Oh, God, I thought. I had forgotten that this friend, like several people I know, doesn't have fond memories of Tommy Macaluso, the not-always-convivial owner of the restaurant formerly known as Macaluso's. I couldn't remember what temperamental Tommy had done or said to my friend, but she's not the only person who has sworn bitterly never again to set foot in 1403 West 39th Street.
One waiter at Scotty's told me that Macaluso had been banned from working in the dining room. "He ran off too many customers," the server whispered.
In fact, Macaluso's had plenty of loyal regulars who adored the gravel-voiced New York native.
Warren is tactful when it comes to his former boss. "I can't say enough good things about Tommy," he told me. "I worked for him for 14 years. He helped me put my kids through school. But I had to tell him I didn't want him working in the front of the restaurant after I took over. This is my restaurant now, not Macaluso's with new paint."
This venue now reflects the taste and talents of Warren and no one else. After purchasing the business last spring, Warren set about turning the dark and intimate old dining room into a sunny, bigger space. Doing much of the construction work with a few friends, Warren removed an interior wall, doubling the size of the main dining room. His brother-in-law removed the tiny bar at the entrance and replaced it with a larger wrap-around bar. They ripped ugly grass cloth off the walls and painted them in shades of mossy green and vivid melon. Then Warren hired a new crew of young, attractive servers, including the dynamic Desiree Stone (Café Maison's former owner), who was working as both waitress and bartender on one of my visits and never missed a beat.
If the kitchen isn't too busy, Warren will occasionally walk through the dining room to check on things — something he never would have done in this restaurant's prior incarnation. Unlike the loud, larger-than-life Macaluso, Warren is somewhat retiring and shy. In fact, the first time I saw him loping through the Scotty's dining room, I wasn't sure who he was because I'd seen him so rarely. (I even worked at a midtown restaurant with his ex-wife — but that was nearly 20 years ago, and I probably wouldn't recognize her, either.)
The best way to get a fresh perspective on Scotty's, I figured, was to bring some friends who had never dined at Macaluso's and would have no memories, good or bad. But after Cathy, Dan, their teenage daughter, Julia, and I were seated at a linen-draped table, Cathy made a confession. "Technically, we never actually ate at Macaluso's. But we did walk in one night for dinner, and we got such a bad vibe that we walked right out."
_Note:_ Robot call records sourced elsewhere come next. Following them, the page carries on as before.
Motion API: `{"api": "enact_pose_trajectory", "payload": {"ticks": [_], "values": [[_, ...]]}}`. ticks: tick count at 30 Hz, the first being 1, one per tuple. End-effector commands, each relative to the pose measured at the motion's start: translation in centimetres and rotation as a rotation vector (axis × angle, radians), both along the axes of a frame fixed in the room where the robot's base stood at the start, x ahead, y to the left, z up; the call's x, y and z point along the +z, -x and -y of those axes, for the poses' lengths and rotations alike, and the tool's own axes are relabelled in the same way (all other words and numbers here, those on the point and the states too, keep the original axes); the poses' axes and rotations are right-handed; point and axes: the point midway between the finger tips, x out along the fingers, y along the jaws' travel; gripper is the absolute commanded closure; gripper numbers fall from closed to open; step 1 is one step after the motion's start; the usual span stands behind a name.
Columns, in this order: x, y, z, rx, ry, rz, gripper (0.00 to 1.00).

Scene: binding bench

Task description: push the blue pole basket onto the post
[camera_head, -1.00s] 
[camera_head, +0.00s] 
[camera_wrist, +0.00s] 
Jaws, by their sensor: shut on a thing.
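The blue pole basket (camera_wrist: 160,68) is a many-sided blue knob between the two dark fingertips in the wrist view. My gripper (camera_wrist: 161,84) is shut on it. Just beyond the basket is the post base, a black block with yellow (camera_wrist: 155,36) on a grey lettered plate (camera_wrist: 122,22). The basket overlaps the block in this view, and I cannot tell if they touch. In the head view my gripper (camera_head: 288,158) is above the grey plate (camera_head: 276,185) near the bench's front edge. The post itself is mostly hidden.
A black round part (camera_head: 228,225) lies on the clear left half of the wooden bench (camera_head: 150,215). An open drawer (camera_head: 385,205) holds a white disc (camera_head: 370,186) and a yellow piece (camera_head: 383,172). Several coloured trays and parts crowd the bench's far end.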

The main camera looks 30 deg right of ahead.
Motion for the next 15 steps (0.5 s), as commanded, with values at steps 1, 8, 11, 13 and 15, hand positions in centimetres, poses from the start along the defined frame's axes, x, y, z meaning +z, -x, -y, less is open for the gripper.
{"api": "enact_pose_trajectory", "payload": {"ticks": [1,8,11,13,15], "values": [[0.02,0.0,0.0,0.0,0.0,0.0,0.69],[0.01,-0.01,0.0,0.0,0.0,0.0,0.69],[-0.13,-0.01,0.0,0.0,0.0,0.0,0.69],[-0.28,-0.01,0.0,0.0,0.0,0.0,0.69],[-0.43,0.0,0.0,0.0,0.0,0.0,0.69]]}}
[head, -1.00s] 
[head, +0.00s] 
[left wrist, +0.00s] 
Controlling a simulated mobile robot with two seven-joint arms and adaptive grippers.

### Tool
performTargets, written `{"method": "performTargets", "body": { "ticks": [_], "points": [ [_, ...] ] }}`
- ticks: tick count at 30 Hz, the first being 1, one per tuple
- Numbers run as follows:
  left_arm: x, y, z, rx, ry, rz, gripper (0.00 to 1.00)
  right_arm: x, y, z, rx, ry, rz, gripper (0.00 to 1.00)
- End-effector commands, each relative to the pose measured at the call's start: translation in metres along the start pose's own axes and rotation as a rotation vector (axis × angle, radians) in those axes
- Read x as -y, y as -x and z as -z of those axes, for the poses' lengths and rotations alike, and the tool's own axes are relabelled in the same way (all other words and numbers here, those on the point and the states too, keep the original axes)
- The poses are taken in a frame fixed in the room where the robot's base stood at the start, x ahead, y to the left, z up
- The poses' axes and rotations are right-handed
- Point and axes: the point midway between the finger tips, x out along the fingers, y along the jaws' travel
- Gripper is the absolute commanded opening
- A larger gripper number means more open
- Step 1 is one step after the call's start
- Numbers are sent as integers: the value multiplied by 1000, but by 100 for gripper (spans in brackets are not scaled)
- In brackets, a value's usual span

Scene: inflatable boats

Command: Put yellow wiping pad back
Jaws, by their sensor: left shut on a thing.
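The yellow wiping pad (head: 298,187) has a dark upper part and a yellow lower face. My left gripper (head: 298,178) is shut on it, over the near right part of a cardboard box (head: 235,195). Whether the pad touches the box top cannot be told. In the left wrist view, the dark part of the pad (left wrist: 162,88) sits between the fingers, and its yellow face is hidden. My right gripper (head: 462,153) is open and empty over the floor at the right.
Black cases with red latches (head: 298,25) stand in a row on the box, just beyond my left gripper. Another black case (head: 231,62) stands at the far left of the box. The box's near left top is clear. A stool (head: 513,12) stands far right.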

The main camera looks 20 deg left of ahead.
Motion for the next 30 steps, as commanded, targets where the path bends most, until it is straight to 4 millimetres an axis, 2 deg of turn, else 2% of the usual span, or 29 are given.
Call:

They loved the look of the new place, and once they started eating, there was no more talk of vibes. We shared a starter of superb bacon-wrapped scallops. Warren splashes them with a punchy Korean barbecue sauce and grills them over hickory, pecan and cherry-wood embers, as he does for most of the meat and seafood here. Cathy was startled by the decadent richness of our other appetizer, a molten wedge of baked explorateur cheese — a gorgeously fattening triple-cream French fromage named for the first U.S. satellite, Explorer. It's wonderful, spread on a hunk of bread, but after a couple of bites, I was in outer space, all right; it's almost too rich to eat.